The below picture shows the typical processing unit architecture containing the application modules, in-memory data grid, optional asynchronous persistence store for failover, and the data-replication engine.
The virtualized middleware is essentially the controller for the architecture and manages requests, sessions, data replication, distributed request processing, and process-unit deployment.
There are four main architecture components in the virtualized middleware:
- Messaging Grid manages input requests and session information. When a request comes into the virtualized-middleware component, the messaging-grid component determines which active processing components are available to receive the request and forwards the request to one of those processing units. The complexity of the messaging grid can range from a simple round-robin algorithm to a more complex next-available algorithm that keeps track of which request is being processed by which processing unit.
- Data Grid interacts with the data-replication engine in each processing unit to manage the data replication between processing units when data updates occur.
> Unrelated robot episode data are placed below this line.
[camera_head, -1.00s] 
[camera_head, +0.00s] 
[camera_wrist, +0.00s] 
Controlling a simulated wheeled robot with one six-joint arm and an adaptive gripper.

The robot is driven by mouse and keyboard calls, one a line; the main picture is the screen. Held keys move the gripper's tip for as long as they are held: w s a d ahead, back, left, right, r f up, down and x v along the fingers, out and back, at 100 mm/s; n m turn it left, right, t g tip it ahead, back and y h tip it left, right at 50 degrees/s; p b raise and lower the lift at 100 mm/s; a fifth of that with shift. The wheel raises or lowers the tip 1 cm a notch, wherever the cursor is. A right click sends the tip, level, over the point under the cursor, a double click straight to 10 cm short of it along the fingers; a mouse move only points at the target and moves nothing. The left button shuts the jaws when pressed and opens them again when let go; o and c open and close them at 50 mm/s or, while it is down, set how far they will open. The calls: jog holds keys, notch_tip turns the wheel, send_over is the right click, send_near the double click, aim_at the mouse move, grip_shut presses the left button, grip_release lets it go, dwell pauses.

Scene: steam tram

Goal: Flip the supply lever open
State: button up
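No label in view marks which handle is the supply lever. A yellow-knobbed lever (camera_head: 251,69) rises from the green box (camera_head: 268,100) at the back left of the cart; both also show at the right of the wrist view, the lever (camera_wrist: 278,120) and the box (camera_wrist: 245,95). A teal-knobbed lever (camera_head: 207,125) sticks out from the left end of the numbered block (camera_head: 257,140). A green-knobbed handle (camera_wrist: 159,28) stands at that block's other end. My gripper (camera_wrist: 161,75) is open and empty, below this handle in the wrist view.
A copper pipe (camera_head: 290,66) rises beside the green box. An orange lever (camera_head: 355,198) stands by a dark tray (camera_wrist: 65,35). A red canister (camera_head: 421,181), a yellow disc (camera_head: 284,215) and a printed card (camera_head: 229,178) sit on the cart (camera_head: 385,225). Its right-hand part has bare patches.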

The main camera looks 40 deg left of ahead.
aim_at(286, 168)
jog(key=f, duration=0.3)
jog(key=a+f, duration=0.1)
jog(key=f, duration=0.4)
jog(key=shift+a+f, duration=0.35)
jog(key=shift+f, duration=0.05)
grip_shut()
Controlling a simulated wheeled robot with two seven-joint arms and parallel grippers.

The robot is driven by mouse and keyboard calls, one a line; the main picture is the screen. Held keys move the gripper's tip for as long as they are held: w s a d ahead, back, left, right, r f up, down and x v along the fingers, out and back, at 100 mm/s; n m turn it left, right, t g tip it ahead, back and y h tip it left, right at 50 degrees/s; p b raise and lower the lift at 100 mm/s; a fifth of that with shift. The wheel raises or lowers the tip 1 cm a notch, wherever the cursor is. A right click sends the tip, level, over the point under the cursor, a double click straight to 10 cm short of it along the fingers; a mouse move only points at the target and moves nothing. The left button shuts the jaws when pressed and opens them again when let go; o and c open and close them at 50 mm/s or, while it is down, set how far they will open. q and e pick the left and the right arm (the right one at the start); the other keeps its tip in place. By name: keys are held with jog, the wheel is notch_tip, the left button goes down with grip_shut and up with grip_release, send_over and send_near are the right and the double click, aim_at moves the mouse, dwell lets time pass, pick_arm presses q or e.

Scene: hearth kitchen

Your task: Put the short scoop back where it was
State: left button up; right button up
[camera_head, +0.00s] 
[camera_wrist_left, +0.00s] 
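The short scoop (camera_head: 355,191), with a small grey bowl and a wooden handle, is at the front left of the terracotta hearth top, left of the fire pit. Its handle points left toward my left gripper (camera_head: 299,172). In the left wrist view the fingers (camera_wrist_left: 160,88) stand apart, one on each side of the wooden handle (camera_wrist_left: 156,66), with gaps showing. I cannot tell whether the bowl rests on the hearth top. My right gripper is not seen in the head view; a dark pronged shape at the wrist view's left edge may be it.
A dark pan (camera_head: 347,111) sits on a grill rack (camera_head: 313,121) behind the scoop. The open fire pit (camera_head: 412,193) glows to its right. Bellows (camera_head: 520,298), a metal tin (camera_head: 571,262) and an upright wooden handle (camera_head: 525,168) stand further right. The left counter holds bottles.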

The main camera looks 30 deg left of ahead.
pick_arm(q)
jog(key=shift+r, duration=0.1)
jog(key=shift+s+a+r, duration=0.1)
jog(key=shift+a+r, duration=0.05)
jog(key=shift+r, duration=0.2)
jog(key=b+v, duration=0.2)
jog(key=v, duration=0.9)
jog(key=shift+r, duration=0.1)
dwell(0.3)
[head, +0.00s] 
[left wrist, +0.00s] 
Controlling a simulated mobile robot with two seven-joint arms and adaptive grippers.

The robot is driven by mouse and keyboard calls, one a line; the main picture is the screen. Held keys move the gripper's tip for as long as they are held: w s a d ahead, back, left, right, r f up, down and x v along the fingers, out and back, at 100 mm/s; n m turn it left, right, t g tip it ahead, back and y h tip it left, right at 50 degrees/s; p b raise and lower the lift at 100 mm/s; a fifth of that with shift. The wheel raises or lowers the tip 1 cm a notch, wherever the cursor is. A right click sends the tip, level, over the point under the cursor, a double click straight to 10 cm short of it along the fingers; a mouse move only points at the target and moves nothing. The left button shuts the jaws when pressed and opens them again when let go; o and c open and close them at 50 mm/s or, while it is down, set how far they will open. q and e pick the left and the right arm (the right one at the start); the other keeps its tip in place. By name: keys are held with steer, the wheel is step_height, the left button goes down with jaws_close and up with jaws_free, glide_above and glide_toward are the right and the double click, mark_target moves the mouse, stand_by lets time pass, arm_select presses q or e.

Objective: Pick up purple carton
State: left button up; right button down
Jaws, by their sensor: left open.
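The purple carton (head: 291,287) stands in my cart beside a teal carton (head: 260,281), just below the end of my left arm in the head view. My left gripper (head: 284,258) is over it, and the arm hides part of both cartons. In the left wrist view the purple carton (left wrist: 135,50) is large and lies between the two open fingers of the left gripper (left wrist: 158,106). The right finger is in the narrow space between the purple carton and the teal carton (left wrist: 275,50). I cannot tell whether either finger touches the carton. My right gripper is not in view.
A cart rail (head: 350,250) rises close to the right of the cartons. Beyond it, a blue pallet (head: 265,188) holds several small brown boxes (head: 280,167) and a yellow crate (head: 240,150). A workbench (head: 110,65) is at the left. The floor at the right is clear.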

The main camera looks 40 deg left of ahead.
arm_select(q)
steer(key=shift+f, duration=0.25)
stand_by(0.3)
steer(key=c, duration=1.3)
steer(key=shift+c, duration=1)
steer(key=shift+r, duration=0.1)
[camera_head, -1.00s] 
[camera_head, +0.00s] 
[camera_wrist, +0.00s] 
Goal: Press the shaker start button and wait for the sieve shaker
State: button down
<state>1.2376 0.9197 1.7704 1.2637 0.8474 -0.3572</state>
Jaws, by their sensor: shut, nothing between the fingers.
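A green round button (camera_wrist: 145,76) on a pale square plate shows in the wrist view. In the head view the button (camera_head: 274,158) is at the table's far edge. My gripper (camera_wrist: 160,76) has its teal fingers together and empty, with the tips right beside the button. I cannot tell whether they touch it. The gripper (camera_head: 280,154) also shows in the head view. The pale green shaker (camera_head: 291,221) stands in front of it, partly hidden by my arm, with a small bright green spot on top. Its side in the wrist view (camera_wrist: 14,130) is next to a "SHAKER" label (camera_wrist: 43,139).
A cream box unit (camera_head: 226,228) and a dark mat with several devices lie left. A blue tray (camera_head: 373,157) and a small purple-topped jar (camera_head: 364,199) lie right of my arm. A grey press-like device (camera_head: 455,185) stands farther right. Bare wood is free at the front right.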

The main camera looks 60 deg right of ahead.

Since the messaging grid can forward a request to any of the processing units available, it is essential that each processing unit contains exactly the same data in its in-memory data grid.
- Processing Grid is an optional component within the virtualized middleware that manages distributed request processing when there are multiple processing units, each handling a portion of the application. If a request comes in that requires coordination between processing unit types (e.g., an order processing unit and a customer processing unit), it is the processing grid that mediates and orchestrates the request between those two processing units.
- Deployment manager manages the dynamic startup and shutdown of processing units based on load conditions. This component continually monitors response times and user loads and starts up new processing units when load increases and shuts down processing units when the load decreases. It is a critical component to achieving variable scalability needs within an application.
And coming back to the first Question Is Space-Based Pattern only for Cloud-Based services?!
It is important to note that while the alternative name of this pattern is the cloud-based architecture, the processing units (as well as the virtualized middleware) do not have to reside on cloud-based hosted services or PaaS. It can just as easily reside on local servers, which is one of the reasons that we can call “Space-Based Architecture”.